Set problem:
From the entries below, copy every line where the string "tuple" appears.

Extracted data:
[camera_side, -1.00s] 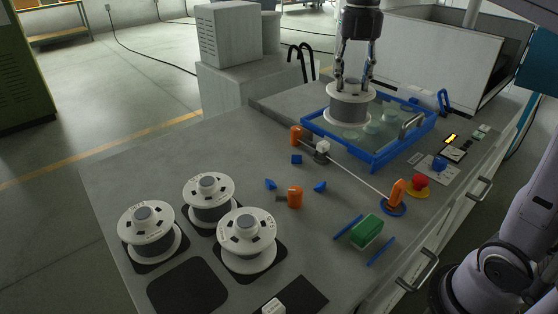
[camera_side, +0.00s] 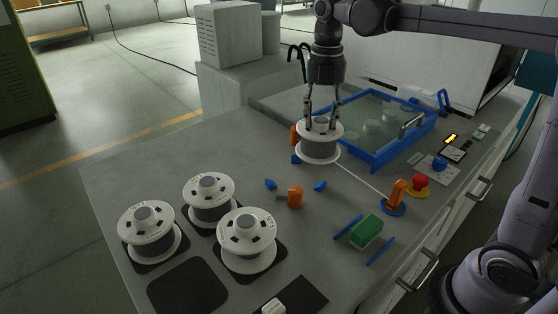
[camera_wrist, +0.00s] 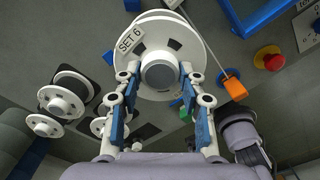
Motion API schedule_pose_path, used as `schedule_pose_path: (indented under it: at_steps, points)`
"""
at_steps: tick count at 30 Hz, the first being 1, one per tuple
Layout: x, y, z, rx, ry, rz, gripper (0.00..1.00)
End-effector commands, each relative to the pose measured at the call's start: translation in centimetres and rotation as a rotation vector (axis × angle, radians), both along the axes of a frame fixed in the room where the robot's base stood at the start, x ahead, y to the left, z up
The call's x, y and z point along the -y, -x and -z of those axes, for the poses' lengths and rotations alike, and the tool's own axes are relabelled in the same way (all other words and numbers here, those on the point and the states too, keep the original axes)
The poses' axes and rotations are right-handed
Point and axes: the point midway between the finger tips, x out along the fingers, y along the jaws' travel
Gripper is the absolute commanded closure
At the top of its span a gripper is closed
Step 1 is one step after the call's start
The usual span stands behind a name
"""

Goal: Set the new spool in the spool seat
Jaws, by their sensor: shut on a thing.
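My gripper (camera_side: 321,123) is shut on the hub of a white-flanged spool (camera_side: 319,152), which hangs upright above the bench near the blue-framed tank. In the wrist view the held spool (camera_wrist: 172,25) carries a "SET 6" label, and the fingers of my gripper (camera_wrist: 158,76) stand either side of its hub. Blue wedges (camera_side: 270,184) lie on the bench around and below the spool, with an orange post (camera_side: 295,197) in front. The spool hides part of this area. I cannot tell for sure which spot is the spool seat.
Three similar spools (camera_side: 208,200) stand on dark pads at the front left, beside an empty pad (camera_side: 187,286). The blue-framed tank (camera_side: 376,160) is behind right. A wire runs to an orange guide (camera_side: 396,194). A green block (camera_side: 366,230) and red button (camera_side: 420,180) are to the right.

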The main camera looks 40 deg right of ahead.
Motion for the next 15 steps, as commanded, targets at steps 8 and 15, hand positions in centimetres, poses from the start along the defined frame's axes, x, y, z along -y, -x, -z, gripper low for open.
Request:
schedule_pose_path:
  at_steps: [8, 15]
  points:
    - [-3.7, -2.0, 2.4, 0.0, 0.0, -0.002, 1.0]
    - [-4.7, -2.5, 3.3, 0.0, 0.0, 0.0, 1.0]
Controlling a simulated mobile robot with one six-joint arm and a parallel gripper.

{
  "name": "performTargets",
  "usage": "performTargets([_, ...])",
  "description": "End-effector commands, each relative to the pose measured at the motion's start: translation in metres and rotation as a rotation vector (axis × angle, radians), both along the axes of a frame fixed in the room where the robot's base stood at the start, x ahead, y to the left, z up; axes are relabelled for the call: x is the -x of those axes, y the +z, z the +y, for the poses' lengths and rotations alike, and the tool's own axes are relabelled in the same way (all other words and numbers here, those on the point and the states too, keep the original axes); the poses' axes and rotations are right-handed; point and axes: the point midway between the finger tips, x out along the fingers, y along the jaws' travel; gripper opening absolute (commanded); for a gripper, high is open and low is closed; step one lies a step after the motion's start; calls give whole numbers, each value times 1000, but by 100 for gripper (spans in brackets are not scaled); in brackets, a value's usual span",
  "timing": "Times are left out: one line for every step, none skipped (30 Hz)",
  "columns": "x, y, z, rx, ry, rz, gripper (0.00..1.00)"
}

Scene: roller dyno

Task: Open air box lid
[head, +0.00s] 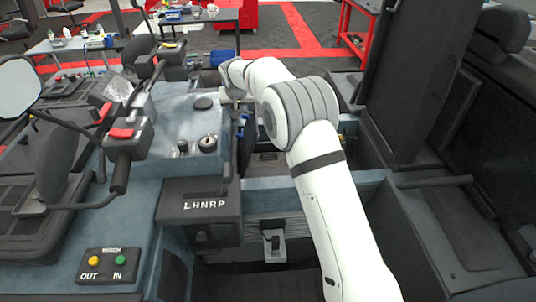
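My white arm reaches from the bottom right up and away to the left, over an open dark bay in the machine. Its wrist end is at the far side of the bay, beside the blue-grey console. My gripper (239,108) is at that far end, small and dark against dark parts. I cannot make out its fingers or whether it holds anything. I cannot pick out the air box lid for sure; the arm covers part of the bay. A tall dark panel (416,85) stands upright right of the arm.
The console (185,115) left of the arm carries levers, knobs and a box marked LHNRP (200,207). An OUT/IN button box (108,266) is at the lower left. A round mirror (17,88) stands at the far left. Tables and a red cart (357,25) stand behind.

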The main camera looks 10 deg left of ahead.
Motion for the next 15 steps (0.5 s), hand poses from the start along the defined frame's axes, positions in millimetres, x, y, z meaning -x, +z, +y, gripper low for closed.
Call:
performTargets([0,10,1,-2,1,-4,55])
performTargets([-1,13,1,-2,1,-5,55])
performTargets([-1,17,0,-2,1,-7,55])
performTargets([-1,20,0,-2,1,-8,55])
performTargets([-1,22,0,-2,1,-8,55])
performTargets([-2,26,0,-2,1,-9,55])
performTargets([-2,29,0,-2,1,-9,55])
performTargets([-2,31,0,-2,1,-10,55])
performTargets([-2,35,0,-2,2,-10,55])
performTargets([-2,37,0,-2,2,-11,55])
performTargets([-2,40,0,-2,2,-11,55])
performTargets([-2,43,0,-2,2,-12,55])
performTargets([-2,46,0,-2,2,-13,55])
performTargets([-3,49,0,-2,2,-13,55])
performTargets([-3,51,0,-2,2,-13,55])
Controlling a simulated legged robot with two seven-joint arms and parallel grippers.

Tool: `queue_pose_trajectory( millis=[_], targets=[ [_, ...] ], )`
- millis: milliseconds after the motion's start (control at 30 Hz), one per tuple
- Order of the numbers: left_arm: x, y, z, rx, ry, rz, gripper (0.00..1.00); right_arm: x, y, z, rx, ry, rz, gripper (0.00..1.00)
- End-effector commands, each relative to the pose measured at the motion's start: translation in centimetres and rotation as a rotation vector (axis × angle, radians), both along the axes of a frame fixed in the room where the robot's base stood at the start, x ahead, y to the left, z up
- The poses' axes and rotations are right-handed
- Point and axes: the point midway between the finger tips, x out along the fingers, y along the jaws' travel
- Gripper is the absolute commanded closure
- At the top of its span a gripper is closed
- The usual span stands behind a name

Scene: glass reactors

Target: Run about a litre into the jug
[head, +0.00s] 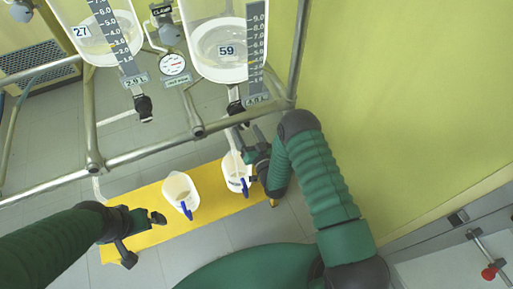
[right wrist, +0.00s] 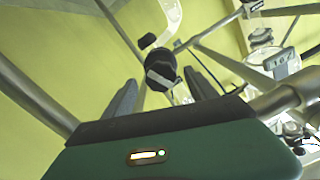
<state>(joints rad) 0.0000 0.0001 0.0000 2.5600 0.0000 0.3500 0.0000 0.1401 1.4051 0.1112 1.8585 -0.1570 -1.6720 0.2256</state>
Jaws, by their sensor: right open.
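Two clear glass reactors hang in a metal frame, one labelled 27 (head: 100,45) and one labelled 59 (head: 222,62). Each has a black outlet valve below, the left one (head: 143,106) and the right one (head: 236,107). Two white jugs with blue handles, left (head: 177,187) and right (head: 233,178), stand on a yellow platform. The right jug is under the outlet of reactor 59. My right gripper (head: 243,141) is open just below the right valve; in the right wrist view a black valve knob (right wrist: 160,70) shows between its fingers, contact unclear. My left gripper (head: 146,237) is open and empty.
Steel frame bars (head: 150,152) cross in front of the reactors. A round gauge (head: 173,64) hangs between them. The yellow platform (head: 150,222) has bare room left of the jugs. A green-yellow wall (head: 400,90) closes the right side.

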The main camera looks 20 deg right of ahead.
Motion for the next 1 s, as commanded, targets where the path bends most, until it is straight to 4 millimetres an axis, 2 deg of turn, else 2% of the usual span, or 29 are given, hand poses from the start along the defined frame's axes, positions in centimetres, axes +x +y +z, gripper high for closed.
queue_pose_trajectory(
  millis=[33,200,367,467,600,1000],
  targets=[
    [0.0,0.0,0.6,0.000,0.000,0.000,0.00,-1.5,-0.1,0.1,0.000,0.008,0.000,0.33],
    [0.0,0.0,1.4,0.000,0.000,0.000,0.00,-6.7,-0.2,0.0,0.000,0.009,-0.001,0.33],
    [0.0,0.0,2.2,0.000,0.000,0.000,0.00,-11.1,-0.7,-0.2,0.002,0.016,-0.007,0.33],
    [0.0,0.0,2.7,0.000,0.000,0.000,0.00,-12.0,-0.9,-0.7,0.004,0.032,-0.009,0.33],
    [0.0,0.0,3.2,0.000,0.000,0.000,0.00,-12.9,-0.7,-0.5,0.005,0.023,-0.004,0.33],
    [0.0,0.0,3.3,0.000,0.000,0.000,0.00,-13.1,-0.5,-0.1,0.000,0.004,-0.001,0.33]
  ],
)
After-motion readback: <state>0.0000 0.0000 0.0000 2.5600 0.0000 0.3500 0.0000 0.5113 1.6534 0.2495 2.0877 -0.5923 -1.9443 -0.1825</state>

The answer:
at_steps: tick count at 30 Hz, the first being 1, one per tuple
- millis: milliseconds after the motion's start (control at 30 Hz), one per tuple

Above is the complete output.